Klaagster voert aan dat de notaris ingevolge de hiervoor aangehaalde bepaling jo. artikel 24, lid 4 Wna binnen 4 maanden na afloop van het boekjaar zijn jaarstukken gereed dient te hebben en deze aanstonds na het verstrijken van die termijn bij klaagster moet indienen.

Klaagster stelt verder dat aan de notaris geen uitstel tot indiening vanwege bijzondere omstandigheden is verleend en dat hij na aan klaagster op 25 mei 2007 verzonden herinnering, eerst op 22 augustus 2007 heeft voldaan aan bovengenoemde verplichting door toezending van de nog ontbrekende opstelling van zijn privé-vermogen en van zijn inkomen.

De notaris heeft daarmee in de opvatting klaagster klachtwaardig gehandeld, wat in overeenstemming met haar te dier zake gevoerde beleid, heeft geleid tot indiening van de onderhavige klacht

3.      Het standpunt van de notaris.

De notaris erkent eerst op 22 augustus 2007 de betreffende inkomens- en vermogensopstelling aan klaagster te hebben toegezonden. Zijn privé-verhuizing, de wisseling van accountant, alsook drukke kantoorwerkzaamheden hebben deze te late inzending veroorzaakt, aldus de notaris.

Hij betreurt dit ten zeerste en verklaart zich te zullen inspannen om herhaling van dit incident te voorkomen.

klacht BFT/notaris mr. [naam]                      pagina 2

4.      De beoordeling en de gronden daarvoor.

Ingevolge artikel 24, lid 4  Wna moet de notaris jaarlijks zowel ten aanzien van zijn kantoorvermogen als van zijn privé-vermogen binnen vier maanden na afloop van het boekjaar, derhalve uiterlijk 30 april, een balans opmaken en op papier stellen en, voor wat betreft de kantoorwerkzaamheden, een staat van baten en lasten.

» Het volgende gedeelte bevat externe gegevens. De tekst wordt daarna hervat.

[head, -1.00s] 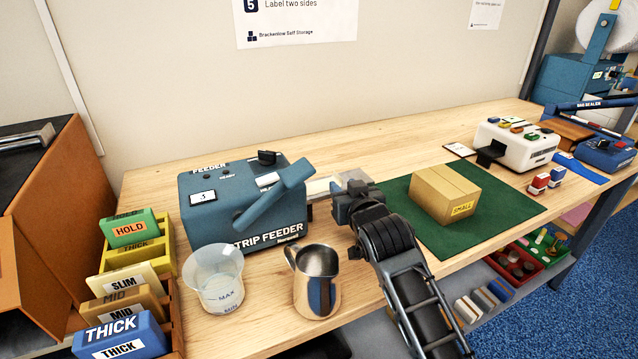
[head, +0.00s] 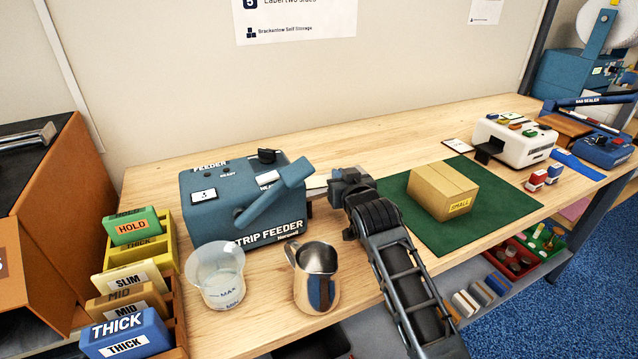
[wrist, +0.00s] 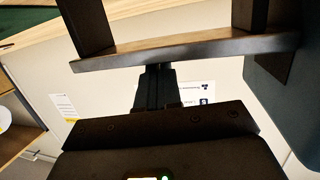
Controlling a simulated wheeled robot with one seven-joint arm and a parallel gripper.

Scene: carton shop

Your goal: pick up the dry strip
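The blue strip feeder (head: 215,205) stands on the bench left of my gripper, its lever slanting up to the right. A pale, flat piece (head: 317,184) shows at the feeder's right side, mostly hidden behind the feeder and my gripper; I cannot tell if it is the dry strip or the feeder's outlet. My gripper (head: 346,186) is just right of the feeder, close to that piece, its fingertips unclear in the head view. In the wrist view its two dark fingers (wrist: 170,20) stand wide apart with nothing seen between them.
A clear measuring cup (head: 216,277) and a steel jug (head: 316,276) stand in front of the feeder. A small carton (head: 443,190) sits on a green mat (head: 505,212) to the right. Labelled blocks (head: 127,333) fill a rack at left.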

Verder verplicht artikel 112, lid 1 van genoemde wet de notaris de in bovengenoemde bepaling bedoelde stukken (vergezeld van een verslag van het onderzoek daarover van een accountant, dat voor wat betreft de jaarrekening van het kantoor tenminste een beoordelingskarakter draagt) aanstonds na het verstrijken van de hiervoor genoemde termijn in te dienen bij klaagster.

Niet ter discussie staat dat de notaris aan deze verplichtingen niet tijdig en volledig heeft voldaan, nu hij zijn inkomens- en vermogensopstelling over het boekjaar 2006 eerst op 22 augustus 2007 bij klaagster heeft ingediend.

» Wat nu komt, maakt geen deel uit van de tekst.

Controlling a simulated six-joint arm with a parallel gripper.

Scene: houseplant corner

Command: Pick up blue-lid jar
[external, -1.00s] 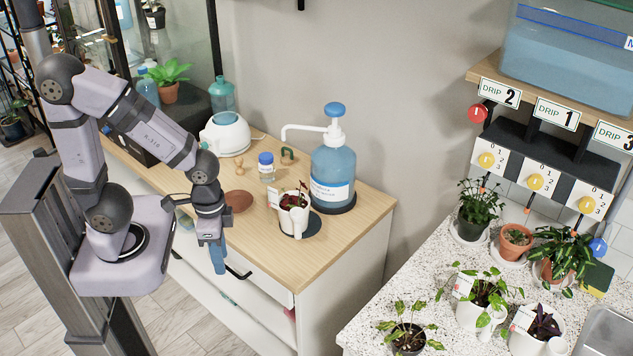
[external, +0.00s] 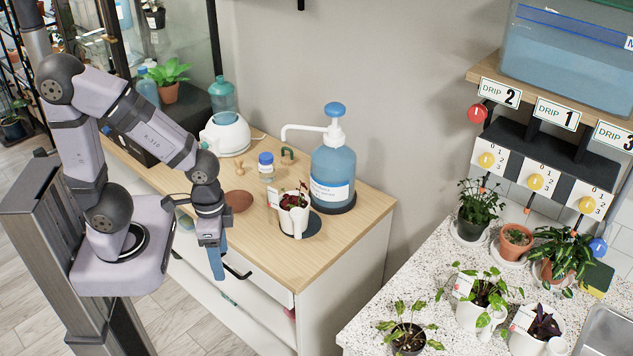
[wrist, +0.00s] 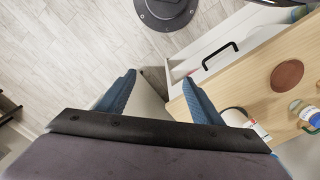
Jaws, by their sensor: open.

Van een door de notaris op grond van bijzondere omstandigheden verzochte en door klaagster toegestane verlenging van de indieningstermijn is geen sprake geweest.

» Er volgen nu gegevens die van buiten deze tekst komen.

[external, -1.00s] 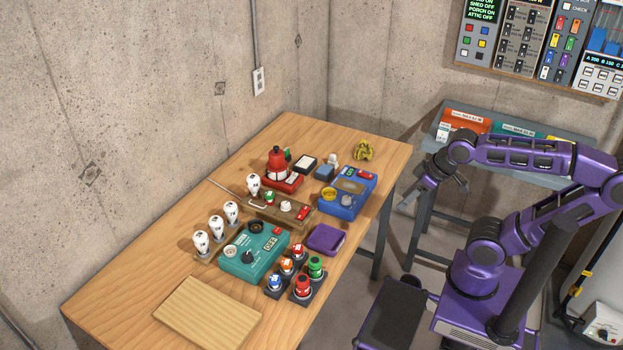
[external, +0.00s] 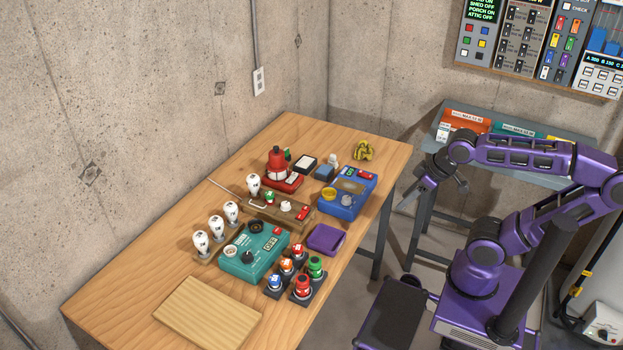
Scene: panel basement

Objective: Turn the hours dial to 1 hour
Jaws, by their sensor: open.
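A teal box (external: 235,265) stands on the wooden table with a black knob (external: 247,258), a pale round dial (external: 231,251), another dark round part and a small display that seems to read OFF. A blue box (external: 347,207) farther back has a yellow round part (external: 328,197) and a pale knob (external: 346,200). I cannot read the markings, so I cannot tell which of these is the hours dial, nor its setting. My gripper (external: 433,198) is open and empty, off the right side of the table, apart from all the boxes.
A red device (external: 282,175) stands at the back. A bare board (external: 206,312) lies at the front. A grey bench (external: 512,155) is behind my arm.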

 Klaagster stelt terecht dat de notaris door aldus te handelen een adequaat en goed georganiseerd toezicht op het financiële beheer van zijn notariële praktijk heeft belemmerd.

Met dit handelen cq. nalaten heeft de notaris blijk gegeven onvoldoende gewicht toe te kennen aan dit financiële toezicht.

De notaris heeft daarmee klachtwaardig gehandeld en de klacht is dan ook gegrond. De door de notaris daarvoor aangevoerde redenen kunnen dit handelen/nalaten niet rechtvaardigen.

In de omstandigheden van het onderhavige geval, met in de verklaring van de notaris dat hij de kwestie betreurt en er voor zorg zal dragen dat een en ander zich niet zal herhalen, ziet de kamer echter reden het opleggen van een maatregel achterwege te laten.

5.      De beslissing.

De kamer van toezicht

verklaart de klacht gegrond en bepaalt dat ter zake daarvan geen maatregel zal worden opgelegd.

Deze beslissing is gegeven op 29 november 2007, door mrs. M.M. Steenbeek, voorzitter, C. Wallis, H. Quispel, Th.G.M. de Kort en Th.H.M. Fikkers, allen leden, in tegenwoordigheid van A.C.L.M. de Jong, secretaris, en in het openbaar uitgesproken.

Tegen deze beslissing kan binnen 30 dagen na de dag van het verzenden van de brief waarbij de beslissing is toegezonden hoger beroep worden ingesteld bij het Gerechtshof te Amsterdam, Postbus 1212, 1000 BH Amsterdam.